Other things that I noticed:
- An ingenious businessman took a nondescript building across the street from the transit center and opened a well-placed liquor store. He knows his clientele.
- People just want to get where they are going. The man standing right next to where the bus would be if it was there more so than anyone else. He kept asking what time it was.
- The bus drivers seem to have been hardened over time. None of them make eye contact or smile and say hi.
- I am quite normal which was very eye-opening to me.
I feel bad about my recent bout of self-pity and what I will do when Big A gets a job which will mean there is a chance that I am carless to some degree because of it until we save up for another car...and how lucky am I that the possibility of a second car, not to mention having one car to begin with, is somewhat attainable? I keep thinking of this older woman on the bus that reminded me of a shorter, grayer version of what my mom might look like today if she was still alive and just feeling sad that she had to ride the bus with her two plastic bags of groceries.

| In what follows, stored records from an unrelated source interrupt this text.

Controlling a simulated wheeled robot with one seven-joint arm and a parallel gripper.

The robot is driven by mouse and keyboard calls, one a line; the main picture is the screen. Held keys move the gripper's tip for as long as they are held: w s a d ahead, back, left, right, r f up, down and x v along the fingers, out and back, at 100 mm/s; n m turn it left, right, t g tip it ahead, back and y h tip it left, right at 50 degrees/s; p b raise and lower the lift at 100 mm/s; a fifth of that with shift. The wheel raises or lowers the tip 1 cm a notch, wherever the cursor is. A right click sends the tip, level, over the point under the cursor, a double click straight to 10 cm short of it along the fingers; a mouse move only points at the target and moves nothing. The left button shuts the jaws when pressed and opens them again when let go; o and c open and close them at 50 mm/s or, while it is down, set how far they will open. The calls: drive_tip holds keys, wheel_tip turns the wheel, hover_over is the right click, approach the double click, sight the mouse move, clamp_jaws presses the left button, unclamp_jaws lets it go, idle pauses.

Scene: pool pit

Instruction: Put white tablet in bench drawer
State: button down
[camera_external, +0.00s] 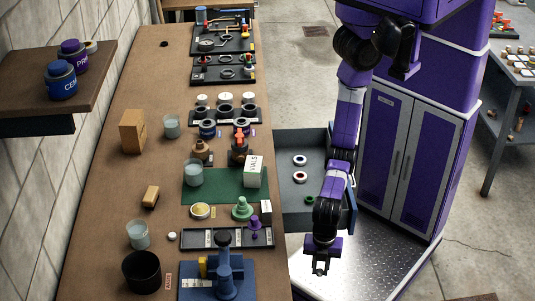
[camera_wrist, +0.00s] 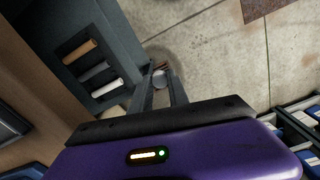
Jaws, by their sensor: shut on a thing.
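My gripper (camera_external: 321,270) points down, to the right of the bench and just below the open drawer in the external view. In the wrist view its two fingers (camera_wrist: 161,88) are closed on a small round whitish thing, which looks like the white tablet (camera_wrist: 160,78). The tablet cannot be made out in the external view. The bench drawer (camera_external: 284,188) is pulled out from the bench's right side. A blue-and-white ring (camera_external: 300,160), a red-and-white ring (camera_external: 300,176) and a green ring (camera_external: 310,199) lie inside it.
The bench (camera_external: 110,215) holds jars, a VIALS box (camera_external: 253,171), a black cup (camera_external: 141,271) and a blue fixture (camera_external: 226,276). A purple cabinet (camera_external: 400,150) stands right of the drawer. The wrist view shows a grey-blue holder (camera_wrist: 118,62) with three rolls.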

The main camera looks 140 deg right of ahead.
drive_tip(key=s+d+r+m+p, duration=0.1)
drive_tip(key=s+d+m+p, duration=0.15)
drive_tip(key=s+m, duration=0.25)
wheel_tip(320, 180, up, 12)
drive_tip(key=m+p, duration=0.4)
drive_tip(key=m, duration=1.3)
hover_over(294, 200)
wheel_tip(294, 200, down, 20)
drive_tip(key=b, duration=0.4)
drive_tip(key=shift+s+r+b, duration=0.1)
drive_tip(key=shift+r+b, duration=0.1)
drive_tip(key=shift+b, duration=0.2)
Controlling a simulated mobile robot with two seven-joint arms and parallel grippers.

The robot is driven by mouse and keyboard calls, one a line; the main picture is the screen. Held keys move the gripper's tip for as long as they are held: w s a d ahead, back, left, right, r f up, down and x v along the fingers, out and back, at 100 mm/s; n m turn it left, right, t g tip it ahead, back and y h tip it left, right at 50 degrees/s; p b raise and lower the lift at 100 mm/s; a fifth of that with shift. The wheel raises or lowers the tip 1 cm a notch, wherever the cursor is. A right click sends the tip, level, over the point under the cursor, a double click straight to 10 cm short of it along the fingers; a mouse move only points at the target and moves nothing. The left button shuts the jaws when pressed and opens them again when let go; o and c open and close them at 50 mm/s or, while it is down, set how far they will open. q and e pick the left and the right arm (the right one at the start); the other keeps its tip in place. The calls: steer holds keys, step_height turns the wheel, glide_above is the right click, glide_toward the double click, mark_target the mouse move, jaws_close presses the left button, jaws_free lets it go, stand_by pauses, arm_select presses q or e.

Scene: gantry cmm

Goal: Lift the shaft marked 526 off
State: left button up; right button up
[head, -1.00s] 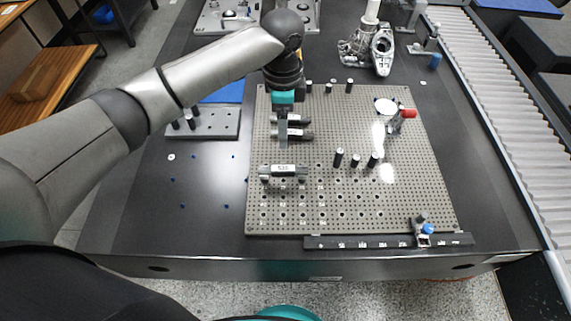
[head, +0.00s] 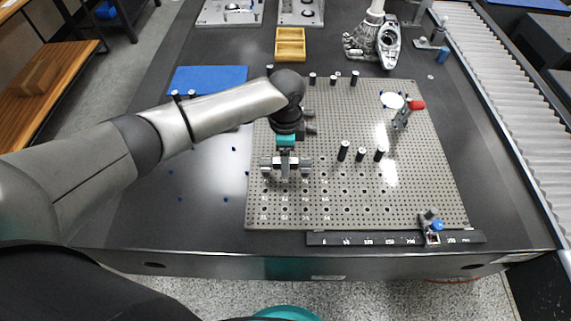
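A short steel shaft (head: 304,167) lies across its supports on the perforated grey plate (head: 420,190). My left gripper (head: 285,166) points down onto the middle of this shaft, with its fingers at the shaft's label. The label is covered, so I cannot read a number on it now. The fingers are too small to tell whether they are open or closed around the shaft. Other shafts (head: 309,122) lie further back on the plate, partly hidden by my left wrist. My right gripper is out of view.
Several black posts (head: 343,151) stand right of the shaft. A red-handled clamp (head: 415,105) stands at the plate's right. A ruler bar (head: 370,239) lies along the front edge. Behind the plate are a yellow tray (head: 290,46) and a metal casting (head: 375,45). A blue mat (head: 208,79) lies left.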

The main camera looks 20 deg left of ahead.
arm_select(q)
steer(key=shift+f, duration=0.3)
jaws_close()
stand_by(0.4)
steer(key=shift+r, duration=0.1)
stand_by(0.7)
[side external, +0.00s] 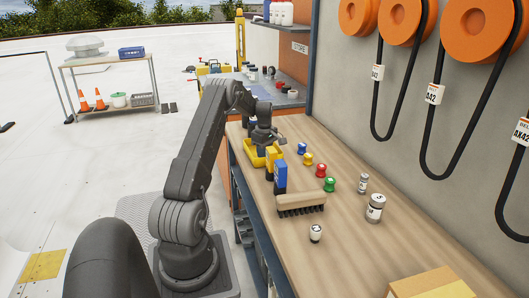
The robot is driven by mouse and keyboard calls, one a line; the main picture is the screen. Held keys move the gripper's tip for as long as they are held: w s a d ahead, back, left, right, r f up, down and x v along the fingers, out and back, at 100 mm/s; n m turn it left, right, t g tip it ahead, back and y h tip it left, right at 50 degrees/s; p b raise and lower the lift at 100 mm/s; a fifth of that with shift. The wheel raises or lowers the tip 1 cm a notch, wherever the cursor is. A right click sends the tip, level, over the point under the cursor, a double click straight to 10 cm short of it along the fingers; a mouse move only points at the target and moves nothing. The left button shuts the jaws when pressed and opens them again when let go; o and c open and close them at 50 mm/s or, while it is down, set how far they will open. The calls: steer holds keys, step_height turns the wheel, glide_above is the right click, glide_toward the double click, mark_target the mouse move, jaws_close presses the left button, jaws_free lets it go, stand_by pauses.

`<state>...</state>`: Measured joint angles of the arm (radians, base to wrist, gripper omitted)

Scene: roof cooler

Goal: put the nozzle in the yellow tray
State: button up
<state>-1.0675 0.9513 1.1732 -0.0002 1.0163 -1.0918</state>
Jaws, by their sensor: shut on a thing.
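My gripper (264,138) is at the far left of the workbench, just above the yellow tray (254,159). It is shut on a small thing, but the arm and the distance hide what it is. I cannot make out for certain whether it is the nozzle.
A brush (301,203), cans (375,207) and a cardboard box (432,284) are nearer.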

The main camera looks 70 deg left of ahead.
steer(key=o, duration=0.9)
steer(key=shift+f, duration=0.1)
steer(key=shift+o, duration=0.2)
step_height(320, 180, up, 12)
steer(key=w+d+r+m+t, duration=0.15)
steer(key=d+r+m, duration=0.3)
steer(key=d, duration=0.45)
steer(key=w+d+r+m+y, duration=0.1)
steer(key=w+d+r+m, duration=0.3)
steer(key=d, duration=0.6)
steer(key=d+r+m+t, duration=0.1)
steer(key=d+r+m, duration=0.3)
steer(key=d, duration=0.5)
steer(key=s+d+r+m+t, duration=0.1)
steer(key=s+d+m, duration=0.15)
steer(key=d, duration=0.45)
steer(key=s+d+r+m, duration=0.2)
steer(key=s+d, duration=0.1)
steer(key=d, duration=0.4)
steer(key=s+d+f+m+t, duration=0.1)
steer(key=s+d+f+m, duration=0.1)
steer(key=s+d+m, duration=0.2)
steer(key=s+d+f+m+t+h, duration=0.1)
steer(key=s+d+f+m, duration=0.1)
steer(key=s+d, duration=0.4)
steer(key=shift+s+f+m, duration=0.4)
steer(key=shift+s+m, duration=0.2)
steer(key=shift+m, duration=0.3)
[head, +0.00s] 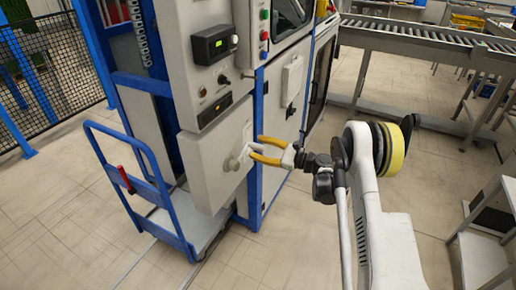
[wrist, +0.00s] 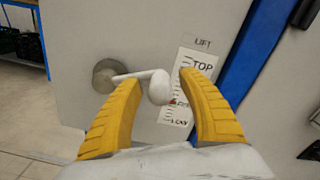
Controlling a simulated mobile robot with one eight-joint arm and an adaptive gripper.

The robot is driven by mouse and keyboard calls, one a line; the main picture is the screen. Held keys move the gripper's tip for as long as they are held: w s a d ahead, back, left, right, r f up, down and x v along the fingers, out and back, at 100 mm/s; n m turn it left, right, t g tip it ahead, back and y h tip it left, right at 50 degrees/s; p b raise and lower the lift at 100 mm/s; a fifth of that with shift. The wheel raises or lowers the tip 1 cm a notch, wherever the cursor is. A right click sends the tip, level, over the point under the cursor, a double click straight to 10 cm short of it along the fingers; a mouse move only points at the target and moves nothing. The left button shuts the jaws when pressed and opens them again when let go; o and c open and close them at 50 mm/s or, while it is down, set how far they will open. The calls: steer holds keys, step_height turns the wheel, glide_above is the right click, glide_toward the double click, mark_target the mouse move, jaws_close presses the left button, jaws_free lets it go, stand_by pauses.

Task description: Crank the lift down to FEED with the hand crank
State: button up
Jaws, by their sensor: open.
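The hand crank (wrist: 158,88) sticks out from a grey panel (head: 207,170) on the machine's front. Its round hub (wrist: 105,75) is at the left in the wrist view, and its arm runs right to a pale knob. My gripper (wrist: 160,82) is open, with one yellow finger on each side of the knob; contact cannot be told. In the head view my gripper (head: 254,148) reaches the crank (head: 236,163) from the right. A LIFT scale (wrist: 200,75) beside the crank reads TOP above and LOW below. A small red mark shows at its lower part, near blurred text, partly hidden.
A blue trolley frame (head: 140,185) stands left of the panel. A roller conveyor (head: 430,45) runs across the back right. Open tiled floor lies in front.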

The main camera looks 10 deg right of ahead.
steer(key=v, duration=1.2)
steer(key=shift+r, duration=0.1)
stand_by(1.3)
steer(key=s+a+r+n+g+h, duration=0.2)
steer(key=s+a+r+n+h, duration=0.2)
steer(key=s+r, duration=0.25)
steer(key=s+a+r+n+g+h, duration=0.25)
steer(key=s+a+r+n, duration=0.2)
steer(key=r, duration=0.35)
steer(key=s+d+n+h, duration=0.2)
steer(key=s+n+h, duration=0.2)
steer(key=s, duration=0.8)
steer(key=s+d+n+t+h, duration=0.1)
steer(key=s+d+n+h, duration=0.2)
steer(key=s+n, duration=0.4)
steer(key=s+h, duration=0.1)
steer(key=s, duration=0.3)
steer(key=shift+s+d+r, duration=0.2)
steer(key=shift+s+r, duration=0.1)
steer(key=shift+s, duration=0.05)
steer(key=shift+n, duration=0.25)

Or the older ladies in the wheelchairs or the men that obviously had some mental issues (which one was attempting to fix by sneaking in drinks from a vodka bottle on the bus before a lady in the seat between us tapped him on the shoulder) that probably prevented them from getting a drivers license.
Living with one relatively small income has been a learning experience. It's stressful at times when you wake up and your first thought is your small bank balance until the upcoming Friday pay day and then there are times that usually hit me during inclement weather or seeing people who really are in predicaments and realizing that I'm still quite lucky. Having a car really is a luxury that most of us take for granted. Having 2 is decadent. 3 or more is just crazy.
Sidenote: It took me an hour longer to get home than it would if I drove and I've been exhausted every since. I wonder if my fellow bus riders will also sleep well tonight.
8 comments:
Back when public transportation was the rule instead of the exception (here in St. Louis, we had streetcars), people adjusted their lives to the necessity riding crowded busses. Thus, there were more local markets and people would shop for a day or two, at most. With cars came suburbs and shopping centers and supercenters where people go to buy for a week or more and lose themselves in anonymity until they can return home to their cocoons.
That probably explains the lack of eye contact or interaction.
Cheers.
I would make an age joke but since I turn 4-0 next week, I will refrain. :-)
It's really bad that a guy has to carry a 20 lb bag of dry dog food from the #6 stop at Walmart all the way to wherever he got off on the #10route (I got off before he did).
Since I became more aware of public transportation in the last year or so with having one car and then the millage last fall to help continue to fund it, I've noticed other little things that bug me such as the lack of any light at some of the stops when it's before sunrise or after sunset. If I win the lottery, I'm adding lights to all of them as well as opening non-liquor stores that have necessities like dog food.
I have lived in two towns that had very nice public transportation systems and both times I used it even though I had a car at home and I was the only driver. I enjoyed reading my morning paper while letting someone drive me to work and doing the crossword on the way home. It was my way of destressing from work. When riding the bus, I found that I went shopping a bit more regular so that I didn't have to carry so much back and I had a good set of canvas bags to put it in when I did so that I didn't worry about the plastic bags breaking. We did a trip to Chicago a few years back where we went via train and rode the transit system there. It brought back lots of memories including the people watching and interesting people you see riding the transit. I miss that a little bit.
Ed - Off topic a bit: your wife is adorable.
And I can't believe you passed up an opportunity to tease me about my age. :-)
Egads! There is a picture of her floating around in cyber space. I hope that never happens to me but with facebook and photo tagging, I figure I am living on borrowed time.
I don't kid about age when I am only 2 years behind you. Now if you were a decade older like Sage....
We haven't picked on Sage and his age in a coon's age. I miss those days. :-)
OT.
Re: your comment at my blog. For heaven's sakes, I'm only 51. Yes, we have to put away the walkers and the ditch the orthotic shoes, but then?
Boogie time!
Cheers.
Public transportation is virtually non-existent here.
My three bus experiences have been to and from a Reds game in Cincinnati, a charter bus to Knoxville for the Michael Jackson concert, and New York, where I decided it was better to just close my eyes and hope for the best, as the driver seemed to be doing 75 around curves and through the Lincoln Tunnel inches away from cars.